Matthew Li - Director of IR Dennis Cong - CFO Yihan Fang - CEO Yang Cao - COO & CTO.
Ella Ji - China Renaissance Richard Xu - Morgan Stanley Ryan Roberts - MCM Partners.
Good day and welcome to the Yirendai First Quarter 2017 Earnings Conference call. [Operator Instructions]. I would now like to turn the conference over to Matthew Li. Please go ahead..
Thank you and welcome to Yirendai's first quarter 2017 earnings conference call. Our earnings press release and supplemental presentation slides are now available on our website. Hope you had the chance to review the materials by now. Today's call features presentations by our Chief Executive Officer, Ms. Yihan Fang and our Chief Financial Officer, Mr.

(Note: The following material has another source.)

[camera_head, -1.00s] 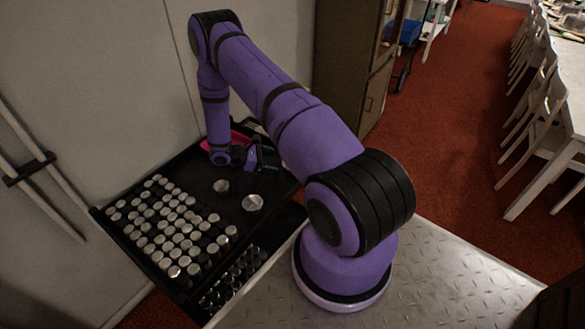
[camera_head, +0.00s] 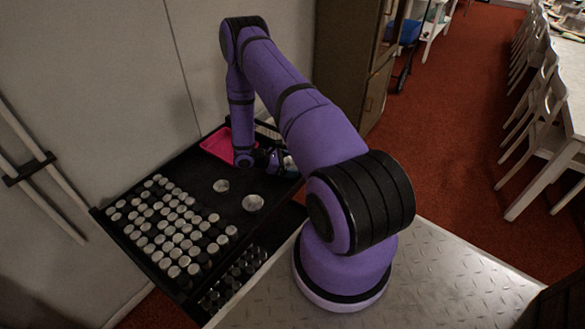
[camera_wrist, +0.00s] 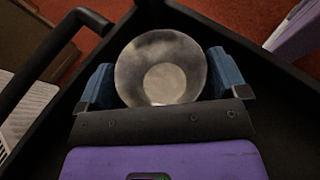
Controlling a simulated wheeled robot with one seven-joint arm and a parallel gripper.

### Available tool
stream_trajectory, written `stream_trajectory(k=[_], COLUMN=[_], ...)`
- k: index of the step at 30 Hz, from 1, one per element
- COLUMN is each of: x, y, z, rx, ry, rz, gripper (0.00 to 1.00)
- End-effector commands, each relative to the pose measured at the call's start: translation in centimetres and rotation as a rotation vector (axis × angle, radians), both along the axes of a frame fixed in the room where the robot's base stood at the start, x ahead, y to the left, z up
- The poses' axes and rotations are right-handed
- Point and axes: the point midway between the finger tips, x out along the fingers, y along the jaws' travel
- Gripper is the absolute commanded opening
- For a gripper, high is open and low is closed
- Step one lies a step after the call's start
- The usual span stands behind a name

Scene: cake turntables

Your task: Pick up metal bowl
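A round, shiny metal bowl (camera_wrist: 135,62) fills most of the gap between the blue fingers of my gripper (camera_wrist: 160,80) in the wrist view. It lies by a corner of the black tray (camera_wrist: 285,95). The fingers are wide apart, one on each side of the bowl. I cannot tell whether they touch it. In the head view, my gripper (camera_head: 277,161) is low over the right end of the black tray (camera_head: 187,183), and a pale patch beside it may be the bowl, mostly hidden.
A pink tray (camera_head: 217,146) lies just left of my gripper. Two loose round metal pieces, a smaller one (camera_head: 221,186) and a larger one (camera_head: 253,203), sit mid-tray. Several rows of small round pieces (camera_head: 170,222) fill the left part. A wall stands behind; a cabinet (camera_head: 345,60) stands beyond.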

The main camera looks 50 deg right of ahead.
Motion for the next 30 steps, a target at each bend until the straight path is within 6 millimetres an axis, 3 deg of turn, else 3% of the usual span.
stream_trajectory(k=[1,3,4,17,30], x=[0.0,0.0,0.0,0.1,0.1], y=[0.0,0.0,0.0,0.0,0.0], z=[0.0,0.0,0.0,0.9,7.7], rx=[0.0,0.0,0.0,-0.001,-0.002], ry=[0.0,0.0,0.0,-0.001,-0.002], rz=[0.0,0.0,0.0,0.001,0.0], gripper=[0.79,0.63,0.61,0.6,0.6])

Dennis Cong. Mr. Huan Chen, Director of Yirendai and Chief Strategy Officer of CreditEase and Mr. Yang Cao, our Chief Operating Officer and Chief Technology Officer will join the presenters in the Q&A session.
Before beginning, we would like to remind you that discussions during this call contain forward-looking statements made under the Safe-Harbor provisions of the US Private Securities Litigation Reform Act of 1995.
Such statements are subject to risks, uncertainties and factors that may cause actual results to differ materially from those contained in any such statements. Further information regarding potential risks, uncertainties or factors is included in Yirendai's filings with the US Securities and Exchange Commission.
Yirendai does not undertake any obligation to update any forward-looking statement, except as required under applicable law. During this call, we will be referring to several non-GAAP financial measures as supplemental measures to review and assess our operating performance.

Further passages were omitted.